Against Hollis, Amy played one of the more remarkable rounds of golf ever seen in the junior championship. In the course of firing a three-under-par 70 over the 6,052-yard course, she birdied five holes and bogeyed only one. There was just one trouble. While all this was going on, Hollis Stacy was doing the same thing. As a result, Amy trailed most of the way, going one down to Hollis on the very first hole. The margin held through the first 17 holes, and nothing that happened to Amy on 18 seemed to augur an improvement. Her tee shot caught a fairway trap, and her second fell into a bunker near the 18th green. But then she blasted out to within three feet of the cup and sank her putt, which caromed from one edge of the hole to the other before dropping. Her birdie put her even with Hollis, and they were into the tournament's third sudden-death match in three days.

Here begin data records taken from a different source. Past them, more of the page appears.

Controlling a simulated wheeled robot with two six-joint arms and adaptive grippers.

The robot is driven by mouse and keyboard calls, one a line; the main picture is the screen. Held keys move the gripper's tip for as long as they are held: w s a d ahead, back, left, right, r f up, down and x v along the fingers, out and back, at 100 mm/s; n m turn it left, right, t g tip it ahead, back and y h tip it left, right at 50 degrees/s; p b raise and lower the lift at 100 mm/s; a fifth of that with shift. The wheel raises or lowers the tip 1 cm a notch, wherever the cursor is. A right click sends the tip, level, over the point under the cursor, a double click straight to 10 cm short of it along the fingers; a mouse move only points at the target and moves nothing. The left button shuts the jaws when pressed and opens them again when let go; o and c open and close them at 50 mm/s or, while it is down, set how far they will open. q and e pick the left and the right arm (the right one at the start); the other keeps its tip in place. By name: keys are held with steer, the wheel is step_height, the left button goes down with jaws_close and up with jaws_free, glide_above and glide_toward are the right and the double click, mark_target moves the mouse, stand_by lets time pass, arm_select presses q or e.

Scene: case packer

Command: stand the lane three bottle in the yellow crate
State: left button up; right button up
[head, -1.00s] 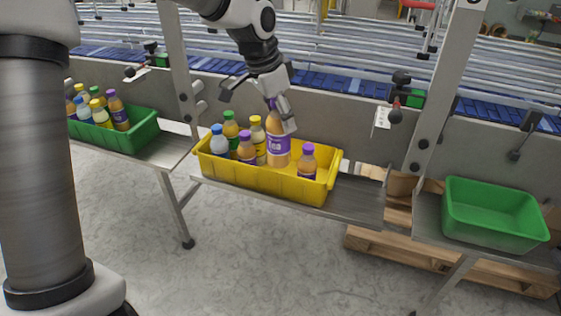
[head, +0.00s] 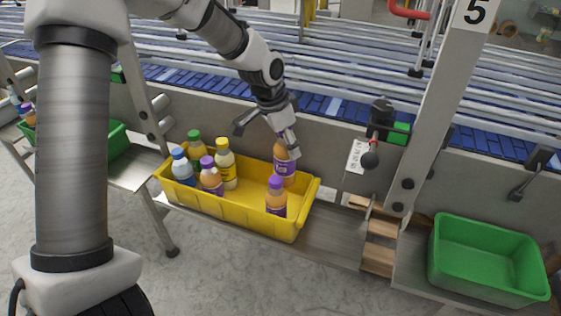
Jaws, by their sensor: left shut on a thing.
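The yellow crate (head: 236,217) sits on a metal shelf in the middle of the head view. My left gripper (head: 286,143) reaches down over its back right part and is shut on the top of an orange bottle with a purple label (head: 284,168). That bottle is upright at the crate's back right; its base is hidden, so I cannot tell whether it touches the floor. A purple-capped bottle (head: 276,197) stands in front of it. Several bottles stand at the left end, among them a yellow-capped one (head: 225,167). My right gripper is not in view.
An empty green crate (head: 486,262) stands on a shelf at the right. Another green crate (head: 108,146) is at the left, partly behind my arm. Blue conveyor rollers run behind.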

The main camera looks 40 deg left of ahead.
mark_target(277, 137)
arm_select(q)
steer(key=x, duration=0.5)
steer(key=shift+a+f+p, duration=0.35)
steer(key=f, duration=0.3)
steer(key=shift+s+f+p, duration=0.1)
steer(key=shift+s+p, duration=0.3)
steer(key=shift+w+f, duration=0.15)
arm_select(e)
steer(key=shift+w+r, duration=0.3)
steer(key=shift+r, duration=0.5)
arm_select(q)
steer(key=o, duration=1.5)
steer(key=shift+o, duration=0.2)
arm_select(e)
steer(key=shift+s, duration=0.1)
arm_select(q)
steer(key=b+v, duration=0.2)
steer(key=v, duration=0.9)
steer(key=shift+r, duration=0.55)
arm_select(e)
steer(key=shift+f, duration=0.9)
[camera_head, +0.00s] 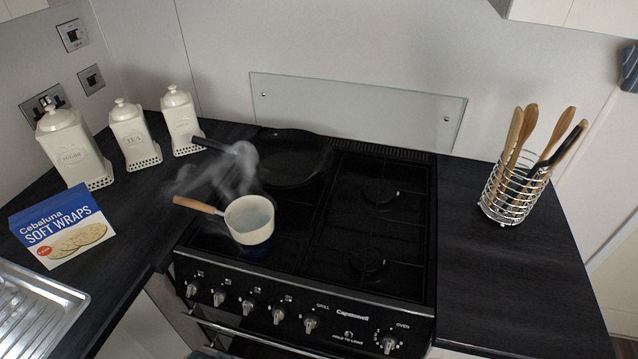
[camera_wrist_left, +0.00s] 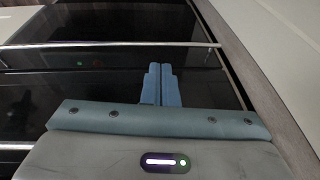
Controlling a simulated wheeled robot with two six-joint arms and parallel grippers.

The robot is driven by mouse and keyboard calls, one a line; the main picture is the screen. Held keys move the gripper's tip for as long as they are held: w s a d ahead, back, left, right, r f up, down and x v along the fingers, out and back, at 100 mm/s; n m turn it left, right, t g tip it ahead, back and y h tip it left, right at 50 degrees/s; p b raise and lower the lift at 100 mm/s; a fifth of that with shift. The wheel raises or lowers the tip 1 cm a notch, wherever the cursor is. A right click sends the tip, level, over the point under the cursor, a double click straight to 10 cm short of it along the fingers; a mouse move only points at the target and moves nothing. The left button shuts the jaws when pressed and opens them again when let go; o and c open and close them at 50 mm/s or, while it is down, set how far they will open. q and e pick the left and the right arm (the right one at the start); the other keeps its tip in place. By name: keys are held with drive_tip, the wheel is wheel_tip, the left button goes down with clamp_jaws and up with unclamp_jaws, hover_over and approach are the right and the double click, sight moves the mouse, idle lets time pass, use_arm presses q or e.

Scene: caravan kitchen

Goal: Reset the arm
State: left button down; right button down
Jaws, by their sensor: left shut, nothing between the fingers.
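My left gripper (camera_wrist_left: 161,84) shows in the left wrist view with its two blue-grey fingers together, shut and empty. Behind the fingers is the dark oven front with a metal rail (camera_wrist_left: 110,44). Neither gripper shows clearly in the head view, and the right gripper is not seen. In the head view a small cream saucepan (camera_head: 250,219) with a wooden handle stands on the front left burner of the black stove (camera_head: 375,262). Pale steam hangs above and behind it. A black frying pan (camera_head: 292,160) sits on the back left burner.
Three cream canisters (camera_head: 129,135) and a soft wraps box (camera_head: 62,228) stand on the left counter, by a metal sink (camera_head: 35,312). A wire holder (camera_head: 512,196) with wooden utensils stands on the right counter. The right counter's front (camera_head: 510,285) is clear.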

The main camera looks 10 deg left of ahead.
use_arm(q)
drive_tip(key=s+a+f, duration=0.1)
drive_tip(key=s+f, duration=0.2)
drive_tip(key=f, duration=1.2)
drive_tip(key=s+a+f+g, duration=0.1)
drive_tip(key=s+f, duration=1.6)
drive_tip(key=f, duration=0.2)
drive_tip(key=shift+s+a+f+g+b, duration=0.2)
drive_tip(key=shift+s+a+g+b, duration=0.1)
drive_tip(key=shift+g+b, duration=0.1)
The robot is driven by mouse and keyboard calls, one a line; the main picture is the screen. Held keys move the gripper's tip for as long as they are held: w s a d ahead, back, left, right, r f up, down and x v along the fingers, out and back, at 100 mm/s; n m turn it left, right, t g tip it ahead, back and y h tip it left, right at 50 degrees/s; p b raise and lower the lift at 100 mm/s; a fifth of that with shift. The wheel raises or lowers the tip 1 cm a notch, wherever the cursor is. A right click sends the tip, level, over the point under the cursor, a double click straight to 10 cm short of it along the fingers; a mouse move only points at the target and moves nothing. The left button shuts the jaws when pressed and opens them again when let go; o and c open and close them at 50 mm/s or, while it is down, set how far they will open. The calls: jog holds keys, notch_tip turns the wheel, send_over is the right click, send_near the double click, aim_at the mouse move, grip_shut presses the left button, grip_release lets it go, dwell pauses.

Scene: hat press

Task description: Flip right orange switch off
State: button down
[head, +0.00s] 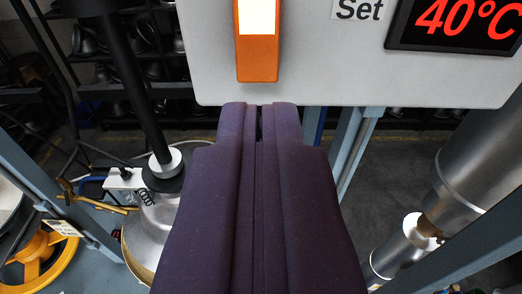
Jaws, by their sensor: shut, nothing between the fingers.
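One orange switch (258,60) with a bright white lit face shows at the top of the head view, on the grey control panel (320,85). Its upper part is cut off by the frame edge. No second orange switch is in view, so I cannot tell if this is the right one. My gripper (259,106) is dark purple and shut, with only a thin dark slit between its fingers and nothing held. Its tips appear just below the panel's lower edge in the picture, below the switch. I cannot tell whether they touch the panel.
A red 40°C display (455,22) and a "Set" label (358,9) are on the panel's right. A metal press head (160,220) with a black column stands at left, a yellow wheel (45,255) at lower left. Metal cylinders (470,160) are at right. Blue frame posts stand behind.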

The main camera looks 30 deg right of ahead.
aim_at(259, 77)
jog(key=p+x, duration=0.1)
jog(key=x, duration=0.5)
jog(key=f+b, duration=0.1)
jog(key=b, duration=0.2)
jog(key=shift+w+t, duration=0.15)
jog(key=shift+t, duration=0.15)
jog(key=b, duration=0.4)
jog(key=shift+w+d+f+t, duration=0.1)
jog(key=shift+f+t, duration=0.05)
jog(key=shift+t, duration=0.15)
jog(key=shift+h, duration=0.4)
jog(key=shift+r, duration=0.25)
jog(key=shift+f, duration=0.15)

Hollis made quick work of it from here, however, sinking a 15-foot putt on the 19th hole of play and winning an unprecedented third-straight U.S. Girls Junior Championship. Her parents came up to Hollis afterward—her father almost sheepishly because it had been the first time he had come out to watch his daughter in competition (he usually stays home to babysit the Stacy brood) and he perhaps feared he had jinxed her, and her mother from behind a bush where she had hidden on both of Hollis' sudden-death holes, afraid to watch. "That was awful," said Jack Stacy, who poured himself a beer. Tillie Stacy gave her daughter an enormous hug.

Someone wondered what all the fuss was about. Nobody beats Hollis Stacy in match play. Not in a formful tournament like the Girls' Junior.